As we talked about in class, UTF-8 is an encoding from a Unicode code point to sequence of one or more bytes.

You're going to write an encoder that given an integer value representing a character's Unicode code point value, outputs a "bytes" object representing that character as UTF-8. You're then going to write a decoder that given a bytes object representing a UTF-8 encoded Unicode value, returns the numeric value of the corresponding codepoint.

You should not worry about carefully filtering valid/invalid characters, like the "invalid incodings" described in the Wikipedia article for UTF-8: Just naively encode/decode the codepoints/bytes that are passed to your functions.

Python already has the tools to do this task, though I want you to do it manually using bitwise operations. In other words, your encoder will be equivalent to:

def encode(codepoint):
    return chr(codepoint).encode()

def decode(bytes_object):
    return ord(bytes_object.decode())

but you may not use str.encode() or bytes.decode, directly or indirectly, in your solution. Indirect use includes, for example, calling bytes(chr(codepoint)), which invokes str.encode() indirectly per its documentation.

What do you do instead?
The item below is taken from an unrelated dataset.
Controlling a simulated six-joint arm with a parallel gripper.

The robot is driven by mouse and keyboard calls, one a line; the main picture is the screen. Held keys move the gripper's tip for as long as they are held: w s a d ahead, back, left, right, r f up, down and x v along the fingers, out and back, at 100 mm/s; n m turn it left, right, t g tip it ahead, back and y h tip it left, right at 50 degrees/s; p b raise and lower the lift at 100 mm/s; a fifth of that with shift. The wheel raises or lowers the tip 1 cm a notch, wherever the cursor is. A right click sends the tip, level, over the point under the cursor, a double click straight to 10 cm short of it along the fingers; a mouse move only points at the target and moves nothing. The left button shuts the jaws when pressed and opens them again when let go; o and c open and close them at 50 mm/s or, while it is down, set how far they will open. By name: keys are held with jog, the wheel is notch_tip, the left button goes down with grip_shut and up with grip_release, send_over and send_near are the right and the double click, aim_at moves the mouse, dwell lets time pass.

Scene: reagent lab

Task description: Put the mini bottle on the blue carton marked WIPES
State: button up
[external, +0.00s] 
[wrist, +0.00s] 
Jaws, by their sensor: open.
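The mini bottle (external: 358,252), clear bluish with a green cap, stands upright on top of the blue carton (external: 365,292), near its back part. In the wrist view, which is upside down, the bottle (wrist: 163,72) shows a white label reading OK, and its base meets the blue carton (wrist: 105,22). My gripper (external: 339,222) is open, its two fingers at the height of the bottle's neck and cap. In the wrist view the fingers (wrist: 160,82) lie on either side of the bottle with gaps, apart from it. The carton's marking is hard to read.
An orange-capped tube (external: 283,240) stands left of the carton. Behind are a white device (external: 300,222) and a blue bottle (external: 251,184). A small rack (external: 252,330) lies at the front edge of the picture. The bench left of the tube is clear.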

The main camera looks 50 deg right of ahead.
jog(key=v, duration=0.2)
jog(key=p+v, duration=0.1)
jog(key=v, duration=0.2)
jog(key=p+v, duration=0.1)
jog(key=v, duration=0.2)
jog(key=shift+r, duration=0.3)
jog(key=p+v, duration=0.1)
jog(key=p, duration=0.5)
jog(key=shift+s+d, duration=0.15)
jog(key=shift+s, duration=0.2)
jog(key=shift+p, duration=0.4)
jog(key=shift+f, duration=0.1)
You follow the encoding scheme we showed in class and that's pretty well described in Wikipedia. "But, that requires I be able to move bits around!" Yes, yes it does.
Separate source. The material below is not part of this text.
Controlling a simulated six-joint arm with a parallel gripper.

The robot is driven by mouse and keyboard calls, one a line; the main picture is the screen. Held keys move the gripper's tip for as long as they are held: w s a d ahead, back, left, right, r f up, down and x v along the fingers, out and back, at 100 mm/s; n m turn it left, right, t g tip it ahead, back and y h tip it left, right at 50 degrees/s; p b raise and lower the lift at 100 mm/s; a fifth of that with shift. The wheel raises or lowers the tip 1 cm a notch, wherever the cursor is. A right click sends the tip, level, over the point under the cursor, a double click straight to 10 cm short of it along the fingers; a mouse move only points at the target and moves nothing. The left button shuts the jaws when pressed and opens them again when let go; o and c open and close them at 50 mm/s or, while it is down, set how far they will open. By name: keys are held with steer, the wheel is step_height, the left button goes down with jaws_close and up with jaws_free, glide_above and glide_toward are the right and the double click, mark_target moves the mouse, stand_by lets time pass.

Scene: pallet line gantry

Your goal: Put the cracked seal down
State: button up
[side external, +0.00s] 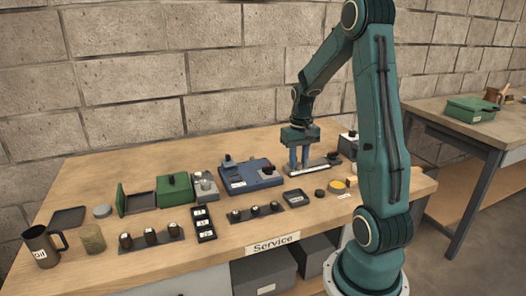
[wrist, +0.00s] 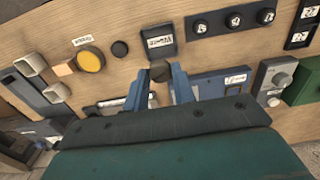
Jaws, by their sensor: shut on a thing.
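My gripper (wrist: 160,74) has its two blue fingers closed on a small dark round piece, the seal (wrist: 160,70), in the wrist view. No crack can be made out on it. In the side external view my gripper (side external: 299,163) points down over the back of the bench, by the long light tray (side external: 318,163) and right of the blue device (side external: 250,177). The seal cannot be made out there. In the wrist view a small dark labelled tray (wrist: 161,38) lies just beyond the fingertips; its label is unreadable. It also shows in the side view (side external: 295,197).
A loose dark disc (side external: 320,193) and a yellow round pad (side external: 338,184) lie right of the small tray. Racks of dark knobs (side external: 256,213), a green box (side external: 175,189) and a mug (side external: 42,244) stand leftward. Bare wood shows along the bench front.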

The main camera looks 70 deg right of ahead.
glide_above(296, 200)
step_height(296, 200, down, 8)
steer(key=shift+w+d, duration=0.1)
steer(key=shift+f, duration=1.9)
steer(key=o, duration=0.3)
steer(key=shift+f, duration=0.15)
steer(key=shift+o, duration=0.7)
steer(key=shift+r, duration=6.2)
The fundamental operations you'll need are "bitwise and" (in Python, the operator &), "bitwise or" (|), and bit shifting left (<<) and right (>>). (See, for example, https://docs.python.org/3/reference/expressions.html#binary-bitwise-operations).
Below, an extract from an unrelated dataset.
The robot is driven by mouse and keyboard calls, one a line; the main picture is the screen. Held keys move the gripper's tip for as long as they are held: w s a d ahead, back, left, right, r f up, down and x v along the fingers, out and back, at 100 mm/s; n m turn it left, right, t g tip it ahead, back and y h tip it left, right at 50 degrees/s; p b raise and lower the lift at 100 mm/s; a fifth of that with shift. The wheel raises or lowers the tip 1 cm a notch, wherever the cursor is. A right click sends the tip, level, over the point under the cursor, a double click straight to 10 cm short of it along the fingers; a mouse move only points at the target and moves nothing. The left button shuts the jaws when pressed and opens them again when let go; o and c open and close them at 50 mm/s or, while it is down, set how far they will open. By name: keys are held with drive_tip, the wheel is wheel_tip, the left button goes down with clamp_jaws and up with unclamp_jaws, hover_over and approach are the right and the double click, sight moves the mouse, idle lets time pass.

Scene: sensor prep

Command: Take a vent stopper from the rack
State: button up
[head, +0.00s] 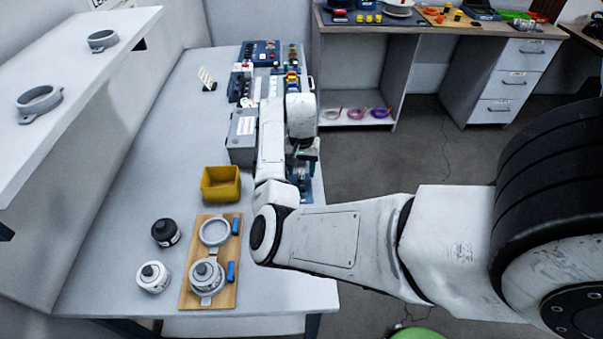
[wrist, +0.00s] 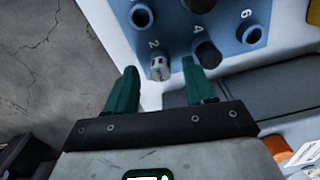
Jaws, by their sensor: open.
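In the wrist view a blue rack (wrist: 228,22) has numbered places. A small grey-white stopper (wrist: 160,69) stands at the place marked 2. A black stopper (wrist: 207,54) stands near the mark 4, and another black one (wrist: 200,4) is cut off at the top edge. My gripper (wrist: 159,76) is open, its green fingers apart on either side of the grey-white stopper in the picture; I cannot tell whether they touch it or how far above it they are. In the head view my arm largely hides the rack (head: 307,188).
On the bench stand a yellow bin (head: 221,184), a wooden board (head: 190,292) with grey ring clamps, a black-topped jar (head: 165,232) and a white jar (head: 152,277). A grey box (head: 242,135) is left of my arm. The bench's right edge is close to the rack.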

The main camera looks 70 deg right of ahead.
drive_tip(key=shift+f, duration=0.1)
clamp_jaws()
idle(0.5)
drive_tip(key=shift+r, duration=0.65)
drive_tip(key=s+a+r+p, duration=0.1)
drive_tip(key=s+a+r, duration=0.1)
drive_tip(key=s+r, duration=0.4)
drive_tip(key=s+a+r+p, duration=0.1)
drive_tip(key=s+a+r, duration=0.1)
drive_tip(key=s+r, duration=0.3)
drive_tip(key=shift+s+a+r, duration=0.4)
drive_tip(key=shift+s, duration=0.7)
For example, suppose I wanted to extract the middle four bits (out of one byte) of the number 222, and put them at the front of a byte that ends with four set bits.

destination = 0b1111
source = 222
print(bin(222)) # just to see it, don't actually manipulate strings!
# => 0b11011110

mask = 0b00111100 
# you can write masks (or any values, really!) in hex if you want: 
# 0b00111100 == 0x3c == 60

# extract the middle four bits; all others are set to zero
bits = source & mask
print(bin(bits))
# => 0b11100 # notice the leftmost zeros are elided

# shift them into position; we want them in the front four, so we need to
# move them over two
bits = bits << 2
print(bin(bits))
# => 0b1110000

# now put them into the destination:
destination = destination | bits
print(bin(destination))
# => 0b1111111

So you can build up each byte this way. How do you turn a list of bytes into a bytes object? Using the bytes constructor, for example:

l = [77, 97, 114, 99]
bytes_object = bytes(l)

Make sure you are actually working on the values themselves. Do not call bin() and use string manipulation on the strings.

Carving strings

strings generally extracts and prints on a separate line each sequence of n or more printable ASCII values from its input --- the exact behavior various depending upon the version of strings you have. On the EdLab, strings is GNU strings.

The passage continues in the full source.